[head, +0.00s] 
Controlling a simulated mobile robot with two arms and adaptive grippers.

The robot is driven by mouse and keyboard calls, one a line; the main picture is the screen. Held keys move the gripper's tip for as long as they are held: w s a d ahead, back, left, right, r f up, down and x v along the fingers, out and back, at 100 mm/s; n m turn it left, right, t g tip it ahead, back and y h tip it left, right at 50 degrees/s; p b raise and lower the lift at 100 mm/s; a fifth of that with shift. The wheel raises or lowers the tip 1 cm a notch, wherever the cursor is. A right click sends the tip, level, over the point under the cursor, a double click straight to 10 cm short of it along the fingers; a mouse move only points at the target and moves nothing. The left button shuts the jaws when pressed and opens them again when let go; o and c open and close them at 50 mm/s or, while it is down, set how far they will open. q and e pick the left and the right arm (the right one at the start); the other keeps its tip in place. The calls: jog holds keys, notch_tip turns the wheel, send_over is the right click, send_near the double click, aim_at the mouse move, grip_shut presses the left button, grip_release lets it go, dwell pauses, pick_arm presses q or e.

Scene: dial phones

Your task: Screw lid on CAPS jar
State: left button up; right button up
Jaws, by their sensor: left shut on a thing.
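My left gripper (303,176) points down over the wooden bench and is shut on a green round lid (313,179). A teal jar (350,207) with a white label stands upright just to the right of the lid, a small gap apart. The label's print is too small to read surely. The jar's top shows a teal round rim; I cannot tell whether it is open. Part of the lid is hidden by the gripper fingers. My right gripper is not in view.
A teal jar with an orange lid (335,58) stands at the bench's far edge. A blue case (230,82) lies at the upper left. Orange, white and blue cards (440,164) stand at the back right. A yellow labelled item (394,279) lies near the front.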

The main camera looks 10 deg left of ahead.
● ● ● ● ●
## [WHAT TO PRODUCE]
For the listing above, identify each line bearing "robot".

## [WRITTEN ANSWER]
Controlling a simulated mobile robot with two arms and adaptive grippers.
The robot is driven by mouse and keyboard calls, one a line; the main picture is the screen. Held keys move the gripper's tip for as long as they are held: w s a d ahead, back, left, right, r f up, down and x v along the fingers, out and back, at 100 mm/s; n m turn it left, right, t g tip it ahead, back and y h tip it left, right at 50 degrees/s; p b raise and lower the lift at 100 mm/s; a fifth of that with shift. The wheel raises or lowers the tip 1 cm a notch, wherever the cursor is. A right click sends the tip, level, over the point under the cursor, a double click straight to 10 cm short of it along the fingers; a mouse move only points at the target and moves nothing. The left button shuts the jaws when pressed and opens them again when let go; o and c open and close them at 50 mm/s or, while it is down, set how far they will open. q and e pick the left and the right arm (the right one at the start); the other keeps its tip in place. The calls: jog holds keys, notch_tip turns the wheel, send_over is the right click, send_near the double click, aim_at the mouse move, grip_shut presses the left button, grip_release lets it go, dwell pauses, pick_arm presses q or e.

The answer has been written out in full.